═══ Records shown ═══

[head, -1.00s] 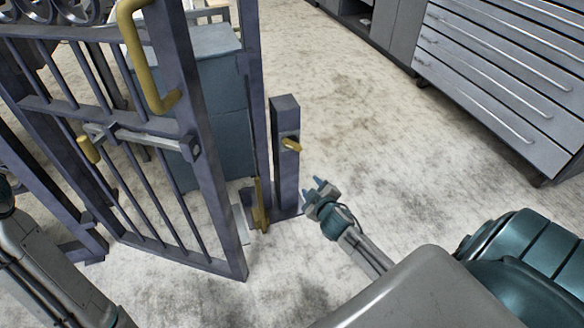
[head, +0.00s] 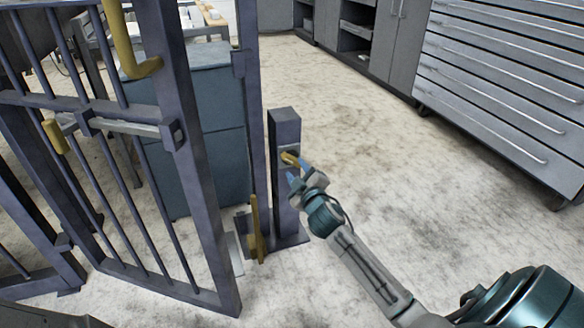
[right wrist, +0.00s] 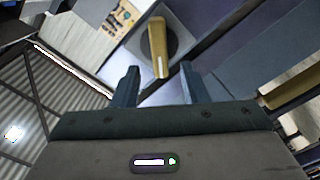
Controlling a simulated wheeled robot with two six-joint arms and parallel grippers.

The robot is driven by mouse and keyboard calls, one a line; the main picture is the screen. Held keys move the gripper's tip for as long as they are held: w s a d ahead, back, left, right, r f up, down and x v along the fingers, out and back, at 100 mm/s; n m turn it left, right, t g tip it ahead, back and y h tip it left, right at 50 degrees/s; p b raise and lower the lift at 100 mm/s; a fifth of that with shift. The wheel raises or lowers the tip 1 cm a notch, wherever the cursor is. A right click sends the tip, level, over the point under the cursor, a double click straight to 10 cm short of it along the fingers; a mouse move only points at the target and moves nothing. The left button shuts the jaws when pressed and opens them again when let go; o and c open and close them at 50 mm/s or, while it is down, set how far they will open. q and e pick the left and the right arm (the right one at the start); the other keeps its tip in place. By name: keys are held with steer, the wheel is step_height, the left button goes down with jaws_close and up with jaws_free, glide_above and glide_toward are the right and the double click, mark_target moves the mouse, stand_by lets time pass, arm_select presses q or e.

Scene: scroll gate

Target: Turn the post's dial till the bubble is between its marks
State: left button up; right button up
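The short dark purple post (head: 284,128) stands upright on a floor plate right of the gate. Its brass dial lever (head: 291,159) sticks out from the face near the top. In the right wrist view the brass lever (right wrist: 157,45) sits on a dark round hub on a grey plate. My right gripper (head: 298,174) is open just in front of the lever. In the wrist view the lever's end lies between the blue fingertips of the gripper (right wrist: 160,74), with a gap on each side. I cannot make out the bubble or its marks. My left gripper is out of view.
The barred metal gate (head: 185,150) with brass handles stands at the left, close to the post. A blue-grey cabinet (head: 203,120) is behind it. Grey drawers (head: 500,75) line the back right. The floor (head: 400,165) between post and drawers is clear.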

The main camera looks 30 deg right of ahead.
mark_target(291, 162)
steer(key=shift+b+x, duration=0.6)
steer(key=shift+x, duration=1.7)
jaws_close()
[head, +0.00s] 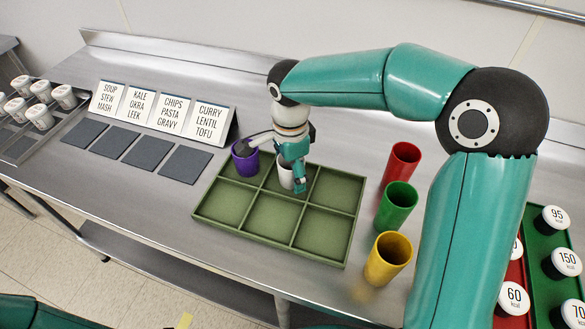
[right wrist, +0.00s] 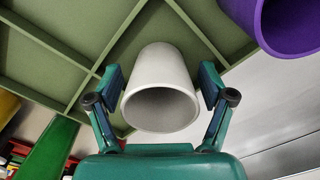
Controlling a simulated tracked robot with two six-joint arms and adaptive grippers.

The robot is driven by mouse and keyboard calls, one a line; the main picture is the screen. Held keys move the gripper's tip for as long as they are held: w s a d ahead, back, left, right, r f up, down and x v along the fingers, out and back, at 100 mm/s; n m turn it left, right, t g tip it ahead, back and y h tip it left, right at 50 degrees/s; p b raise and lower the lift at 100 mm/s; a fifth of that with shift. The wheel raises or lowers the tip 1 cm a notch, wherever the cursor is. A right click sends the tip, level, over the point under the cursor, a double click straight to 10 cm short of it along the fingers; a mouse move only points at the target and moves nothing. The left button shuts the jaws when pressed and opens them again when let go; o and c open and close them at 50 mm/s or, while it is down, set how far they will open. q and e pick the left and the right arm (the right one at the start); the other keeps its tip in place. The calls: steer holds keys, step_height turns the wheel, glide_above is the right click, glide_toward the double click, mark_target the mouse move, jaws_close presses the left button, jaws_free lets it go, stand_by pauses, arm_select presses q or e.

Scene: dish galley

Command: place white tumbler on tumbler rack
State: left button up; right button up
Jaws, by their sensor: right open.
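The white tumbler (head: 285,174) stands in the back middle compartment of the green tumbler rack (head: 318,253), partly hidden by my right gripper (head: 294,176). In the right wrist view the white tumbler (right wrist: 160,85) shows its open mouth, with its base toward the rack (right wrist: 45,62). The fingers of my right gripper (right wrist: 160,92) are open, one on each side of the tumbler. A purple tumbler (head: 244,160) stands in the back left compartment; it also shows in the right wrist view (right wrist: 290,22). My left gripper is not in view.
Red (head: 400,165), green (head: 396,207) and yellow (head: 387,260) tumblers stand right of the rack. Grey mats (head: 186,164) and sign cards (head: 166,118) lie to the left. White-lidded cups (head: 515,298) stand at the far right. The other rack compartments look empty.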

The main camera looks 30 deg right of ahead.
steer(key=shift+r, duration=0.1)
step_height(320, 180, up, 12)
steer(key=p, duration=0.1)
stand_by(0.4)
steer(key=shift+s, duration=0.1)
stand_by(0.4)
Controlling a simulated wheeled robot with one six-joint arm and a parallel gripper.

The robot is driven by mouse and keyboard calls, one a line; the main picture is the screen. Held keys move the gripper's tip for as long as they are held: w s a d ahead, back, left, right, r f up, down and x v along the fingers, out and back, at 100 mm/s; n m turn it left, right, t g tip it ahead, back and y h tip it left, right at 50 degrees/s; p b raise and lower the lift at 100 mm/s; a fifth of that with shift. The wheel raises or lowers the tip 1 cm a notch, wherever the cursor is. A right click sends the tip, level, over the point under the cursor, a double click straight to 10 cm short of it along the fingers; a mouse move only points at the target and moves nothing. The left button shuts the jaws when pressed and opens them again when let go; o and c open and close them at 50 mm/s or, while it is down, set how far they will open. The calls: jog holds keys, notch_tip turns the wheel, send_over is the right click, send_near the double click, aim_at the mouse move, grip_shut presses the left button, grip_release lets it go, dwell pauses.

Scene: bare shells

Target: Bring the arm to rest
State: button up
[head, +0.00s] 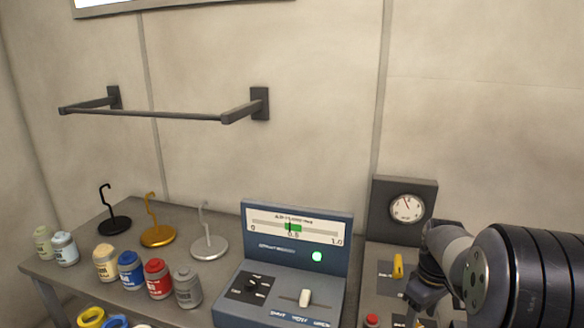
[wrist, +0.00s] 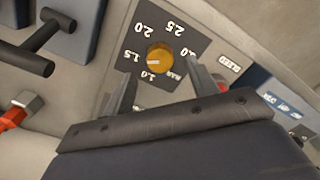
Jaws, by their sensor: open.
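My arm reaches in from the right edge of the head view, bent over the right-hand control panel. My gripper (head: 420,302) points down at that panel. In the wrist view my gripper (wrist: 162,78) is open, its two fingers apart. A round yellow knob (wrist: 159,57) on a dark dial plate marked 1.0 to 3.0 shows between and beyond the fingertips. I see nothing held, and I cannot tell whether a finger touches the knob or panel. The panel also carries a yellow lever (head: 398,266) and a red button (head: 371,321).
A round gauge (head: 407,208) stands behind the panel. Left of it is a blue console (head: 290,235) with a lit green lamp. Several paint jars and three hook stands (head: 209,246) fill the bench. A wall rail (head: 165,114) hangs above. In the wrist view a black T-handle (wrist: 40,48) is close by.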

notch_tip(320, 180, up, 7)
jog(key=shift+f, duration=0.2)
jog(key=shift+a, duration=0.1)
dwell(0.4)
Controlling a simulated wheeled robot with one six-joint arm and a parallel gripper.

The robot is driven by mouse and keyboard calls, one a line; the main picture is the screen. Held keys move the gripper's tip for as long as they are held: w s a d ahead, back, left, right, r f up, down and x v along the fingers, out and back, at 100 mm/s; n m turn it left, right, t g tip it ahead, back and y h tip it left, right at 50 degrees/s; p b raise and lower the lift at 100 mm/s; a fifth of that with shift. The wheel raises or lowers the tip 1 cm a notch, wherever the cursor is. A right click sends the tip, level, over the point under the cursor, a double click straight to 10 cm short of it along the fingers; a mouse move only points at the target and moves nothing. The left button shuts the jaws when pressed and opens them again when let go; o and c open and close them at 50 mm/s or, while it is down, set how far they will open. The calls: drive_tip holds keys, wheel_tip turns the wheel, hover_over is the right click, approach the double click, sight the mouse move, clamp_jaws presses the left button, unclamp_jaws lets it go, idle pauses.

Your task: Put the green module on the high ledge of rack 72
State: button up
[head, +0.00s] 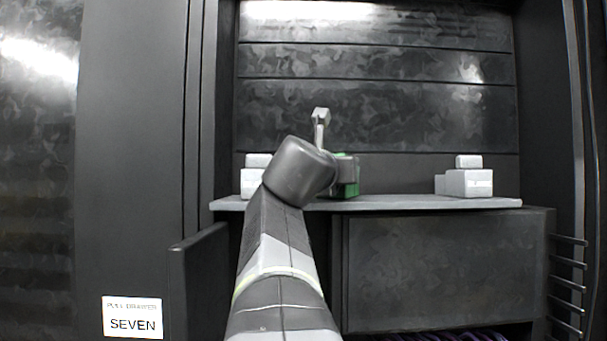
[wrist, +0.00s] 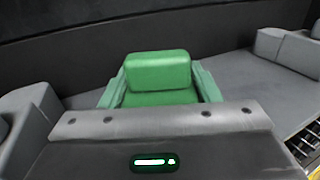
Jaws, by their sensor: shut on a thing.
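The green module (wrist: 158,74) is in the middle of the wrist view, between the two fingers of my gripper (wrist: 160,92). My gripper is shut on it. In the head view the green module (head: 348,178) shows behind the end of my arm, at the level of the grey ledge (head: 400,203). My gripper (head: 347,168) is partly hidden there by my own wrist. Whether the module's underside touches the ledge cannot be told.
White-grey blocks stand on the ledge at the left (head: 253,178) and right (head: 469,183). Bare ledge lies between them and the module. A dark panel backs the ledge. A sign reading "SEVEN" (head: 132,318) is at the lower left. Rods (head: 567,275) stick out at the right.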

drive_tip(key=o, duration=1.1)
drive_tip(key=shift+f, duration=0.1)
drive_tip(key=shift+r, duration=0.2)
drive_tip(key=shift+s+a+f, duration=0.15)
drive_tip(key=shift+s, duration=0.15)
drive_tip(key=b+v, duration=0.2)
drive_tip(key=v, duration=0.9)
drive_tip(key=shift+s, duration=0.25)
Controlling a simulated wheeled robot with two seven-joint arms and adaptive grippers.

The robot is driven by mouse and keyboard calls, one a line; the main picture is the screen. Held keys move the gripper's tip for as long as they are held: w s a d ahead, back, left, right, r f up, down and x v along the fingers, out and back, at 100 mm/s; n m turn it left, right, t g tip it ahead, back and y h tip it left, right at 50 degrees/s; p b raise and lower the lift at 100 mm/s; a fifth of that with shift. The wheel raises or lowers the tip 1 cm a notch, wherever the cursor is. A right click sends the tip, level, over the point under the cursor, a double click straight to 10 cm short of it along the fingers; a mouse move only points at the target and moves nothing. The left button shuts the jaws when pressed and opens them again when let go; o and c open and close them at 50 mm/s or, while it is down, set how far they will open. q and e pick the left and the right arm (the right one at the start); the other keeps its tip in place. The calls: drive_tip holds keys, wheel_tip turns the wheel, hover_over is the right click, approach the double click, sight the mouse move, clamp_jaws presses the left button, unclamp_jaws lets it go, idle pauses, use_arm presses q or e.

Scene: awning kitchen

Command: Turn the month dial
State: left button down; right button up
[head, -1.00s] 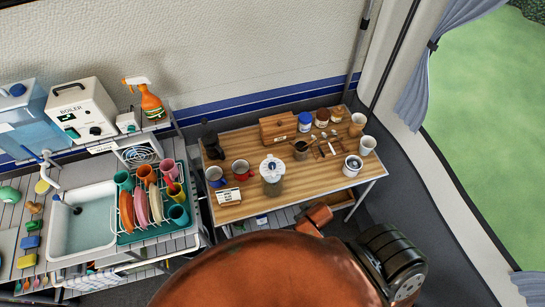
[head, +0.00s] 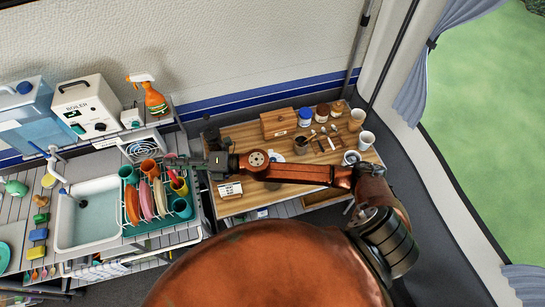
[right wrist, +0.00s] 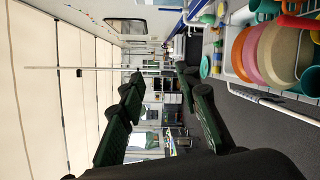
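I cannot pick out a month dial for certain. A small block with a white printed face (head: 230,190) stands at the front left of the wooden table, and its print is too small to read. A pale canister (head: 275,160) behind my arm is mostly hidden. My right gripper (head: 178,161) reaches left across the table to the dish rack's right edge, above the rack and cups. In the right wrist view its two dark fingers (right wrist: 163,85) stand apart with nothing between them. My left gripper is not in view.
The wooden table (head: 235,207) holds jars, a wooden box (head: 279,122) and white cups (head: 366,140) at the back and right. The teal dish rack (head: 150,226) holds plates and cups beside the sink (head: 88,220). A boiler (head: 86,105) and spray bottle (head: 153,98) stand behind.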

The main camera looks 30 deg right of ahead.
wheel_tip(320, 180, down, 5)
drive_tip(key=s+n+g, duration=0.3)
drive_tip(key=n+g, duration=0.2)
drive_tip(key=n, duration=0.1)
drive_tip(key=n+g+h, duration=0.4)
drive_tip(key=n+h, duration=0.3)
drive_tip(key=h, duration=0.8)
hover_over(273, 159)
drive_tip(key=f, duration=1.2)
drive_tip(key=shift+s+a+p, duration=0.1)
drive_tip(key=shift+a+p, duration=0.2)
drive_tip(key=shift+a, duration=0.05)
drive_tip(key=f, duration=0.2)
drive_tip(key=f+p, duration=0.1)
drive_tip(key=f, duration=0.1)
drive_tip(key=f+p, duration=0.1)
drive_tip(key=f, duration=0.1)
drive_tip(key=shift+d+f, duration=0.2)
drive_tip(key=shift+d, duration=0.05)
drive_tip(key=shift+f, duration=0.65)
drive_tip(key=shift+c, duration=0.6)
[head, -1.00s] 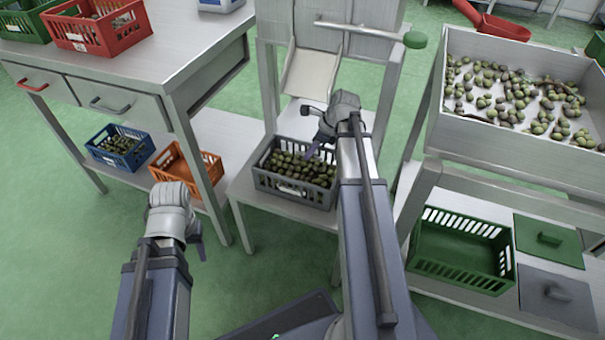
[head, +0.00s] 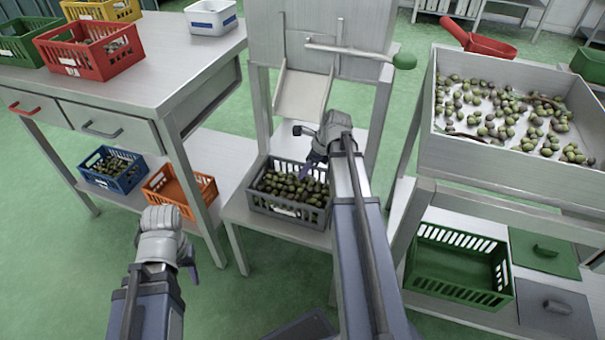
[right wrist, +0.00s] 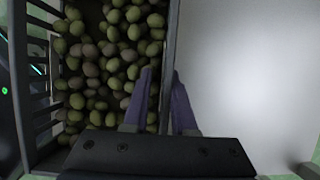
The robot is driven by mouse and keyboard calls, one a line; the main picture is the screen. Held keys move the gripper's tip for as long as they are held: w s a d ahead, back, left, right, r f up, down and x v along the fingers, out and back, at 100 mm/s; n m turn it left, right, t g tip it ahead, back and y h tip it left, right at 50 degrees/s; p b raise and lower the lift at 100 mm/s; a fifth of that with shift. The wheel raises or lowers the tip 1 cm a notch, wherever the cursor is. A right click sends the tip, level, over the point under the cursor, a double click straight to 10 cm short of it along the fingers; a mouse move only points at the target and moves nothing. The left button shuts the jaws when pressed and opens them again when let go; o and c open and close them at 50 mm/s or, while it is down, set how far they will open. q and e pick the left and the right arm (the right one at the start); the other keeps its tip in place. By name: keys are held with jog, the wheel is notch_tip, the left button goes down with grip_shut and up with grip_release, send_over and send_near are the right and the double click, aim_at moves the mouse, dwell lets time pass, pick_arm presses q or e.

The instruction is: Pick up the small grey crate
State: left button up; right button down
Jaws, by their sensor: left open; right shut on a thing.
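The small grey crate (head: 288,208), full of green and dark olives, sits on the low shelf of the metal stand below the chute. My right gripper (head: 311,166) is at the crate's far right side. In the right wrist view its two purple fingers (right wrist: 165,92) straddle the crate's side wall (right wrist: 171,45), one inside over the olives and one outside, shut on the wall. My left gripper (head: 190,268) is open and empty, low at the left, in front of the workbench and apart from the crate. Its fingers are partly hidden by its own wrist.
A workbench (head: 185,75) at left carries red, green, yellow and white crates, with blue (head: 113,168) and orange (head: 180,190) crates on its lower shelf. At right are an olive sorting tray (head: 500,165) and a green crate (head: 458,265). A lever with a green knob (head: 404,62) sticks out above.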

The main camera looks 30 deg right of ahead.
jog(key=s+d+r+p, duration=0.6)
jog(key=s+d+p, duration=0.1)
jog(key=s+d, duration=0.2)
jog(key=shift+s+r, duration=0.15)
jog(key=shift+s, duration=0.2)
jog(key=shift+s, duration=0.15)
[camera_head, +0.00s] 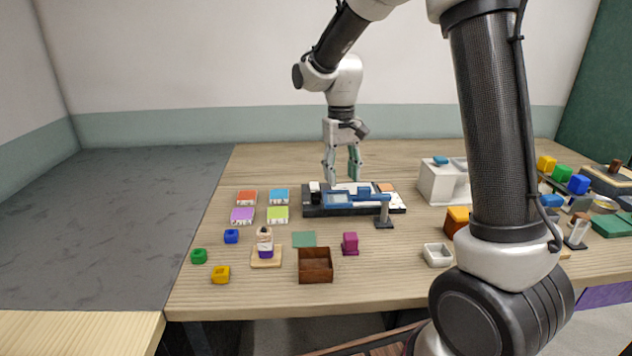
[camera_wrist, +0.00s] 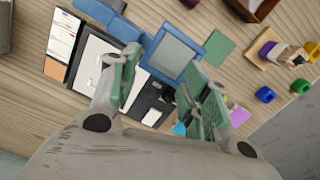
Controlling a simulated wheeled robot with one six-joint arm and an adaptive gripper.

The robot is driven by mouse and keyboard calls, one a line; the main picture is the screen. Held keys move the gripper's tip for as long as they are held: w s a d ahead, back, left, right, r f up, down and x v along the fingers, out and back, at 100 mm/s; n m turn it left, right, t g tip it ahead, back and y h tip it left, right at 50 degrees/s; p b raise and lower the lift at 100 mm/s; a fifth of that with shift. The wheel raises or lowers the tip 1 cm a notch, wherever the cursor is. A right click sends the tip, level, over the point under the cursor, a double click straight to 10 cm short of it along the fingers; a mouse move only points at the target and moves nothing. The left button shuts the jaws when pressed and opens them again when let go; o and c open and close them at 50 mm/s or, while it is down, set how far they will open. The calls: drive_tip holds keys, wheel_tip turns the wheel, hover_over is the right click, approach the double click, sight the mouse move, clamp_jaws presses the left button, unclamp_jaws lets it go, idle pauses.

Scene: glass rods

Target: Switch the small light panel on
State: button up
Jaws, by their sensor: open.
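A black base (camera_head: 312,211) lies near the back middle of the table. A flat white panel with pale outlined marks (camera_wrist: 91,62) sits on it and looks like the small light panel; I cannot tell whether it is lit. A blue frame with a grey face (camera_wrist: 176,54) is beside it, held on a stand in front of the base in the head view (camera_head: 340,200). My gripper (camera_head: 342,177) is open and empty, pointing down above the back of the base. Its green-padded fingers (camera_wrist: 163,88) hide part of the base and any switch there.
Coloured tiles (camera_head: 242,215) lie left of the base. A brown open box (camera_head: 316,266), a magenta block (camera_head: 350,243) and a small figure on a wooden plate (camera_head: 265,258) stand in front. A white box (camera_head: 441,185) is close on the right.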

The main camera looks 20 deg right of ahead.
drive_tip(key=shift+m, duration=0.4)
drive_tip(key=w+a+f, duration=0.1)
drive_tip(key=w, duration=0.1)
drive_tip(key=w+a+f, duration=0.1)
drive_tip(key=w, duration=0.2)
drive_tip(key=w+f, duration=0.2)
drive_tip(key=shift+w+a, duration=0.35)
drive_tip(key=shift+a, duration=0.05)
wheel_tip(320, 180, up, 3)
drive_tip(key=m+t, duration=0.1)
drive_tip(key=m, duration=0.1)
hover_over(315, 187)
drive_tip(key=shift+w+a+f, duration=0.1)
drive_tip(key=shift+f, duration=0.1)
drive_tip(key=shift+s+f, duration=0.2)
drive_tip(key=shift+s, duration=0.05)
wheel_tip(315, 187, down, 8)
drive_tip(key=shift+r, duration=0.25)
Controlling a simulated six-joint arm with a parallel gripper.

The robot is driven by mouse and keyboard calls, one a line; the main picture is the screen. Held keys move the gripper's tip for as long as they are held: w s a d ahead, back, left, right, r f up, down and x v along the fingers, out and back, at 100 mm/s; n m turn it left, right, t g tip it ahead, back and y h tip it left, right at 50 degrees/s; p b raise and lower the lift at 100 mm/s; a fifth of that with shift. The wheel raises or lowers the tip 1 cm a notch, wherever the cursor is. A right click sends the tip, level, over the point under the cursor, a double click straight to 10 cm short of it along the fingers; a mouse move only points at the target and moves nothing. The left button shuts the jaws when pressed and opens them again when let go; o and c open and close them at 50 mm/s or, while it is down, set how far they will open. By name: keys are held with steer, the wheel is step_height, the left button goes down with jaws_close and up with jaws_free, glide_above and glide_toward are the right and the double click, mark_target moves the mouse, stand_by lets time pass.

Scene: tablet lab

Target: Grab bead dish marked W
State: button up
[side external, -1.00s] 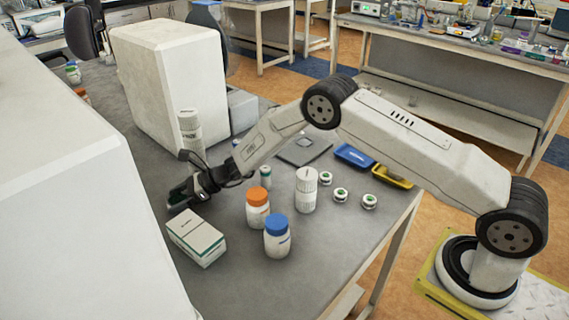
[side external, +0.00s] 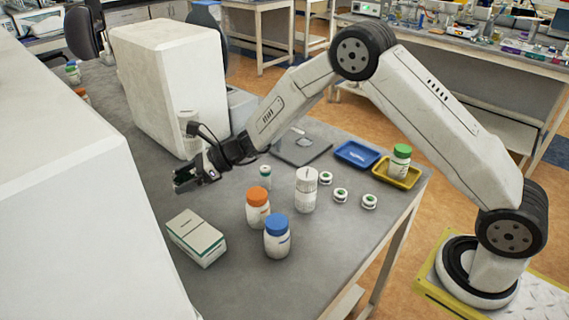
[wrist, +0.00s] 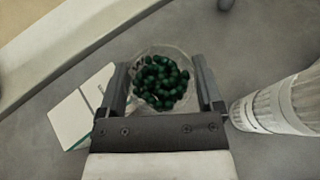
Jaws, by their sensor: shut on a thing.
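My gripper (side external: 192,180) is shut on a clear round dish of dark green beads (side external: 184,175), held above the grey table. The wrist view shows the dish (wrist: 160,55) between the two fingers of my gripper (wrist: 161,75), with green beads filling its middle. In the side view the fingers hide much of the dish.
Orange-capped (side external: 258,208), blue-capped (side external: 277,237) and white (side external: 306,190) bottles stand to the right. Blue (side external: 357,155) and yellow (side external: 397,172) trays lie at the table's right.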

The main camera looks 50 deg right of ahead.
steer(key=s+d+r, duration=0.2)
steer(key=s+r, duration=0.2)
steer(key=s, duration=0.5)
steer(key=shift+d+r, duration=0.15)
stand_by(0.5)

═══

■ **What the task asks**:
Print the lines from the one holding "Scene: tablet lab" through the last line of the records, word for word, and omit the pictures.

■ **Result of the exercise**:
Scene: tablet lab

Target: Grab bead dish marked W
State: button up
[side external, -1.00s] 
[side external, +0.00s] 
[wrist, +0.00s] 
Jaws, by their sensor: shut on a thing.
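My gripper (side external: 192,180) is shut on a clear round dish of dark green beads (side external: 184,175), held above the grey table. The wrist view shows the dish (wrist: 160,55) between the two fingers of my gripper (wrist: 161,75), with green beads filling its middle. In the side view the fingers hide much of the dish.
Orange-capped (side external: 258,208), blue-capped (side external: 277,237) and white (side external: 306,190) bottles stand to the right. Blue (side external: 357,155) and yellow (side external: 397,172) trays lie at the table's right.

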The main camera looks 50 deg right of ahead.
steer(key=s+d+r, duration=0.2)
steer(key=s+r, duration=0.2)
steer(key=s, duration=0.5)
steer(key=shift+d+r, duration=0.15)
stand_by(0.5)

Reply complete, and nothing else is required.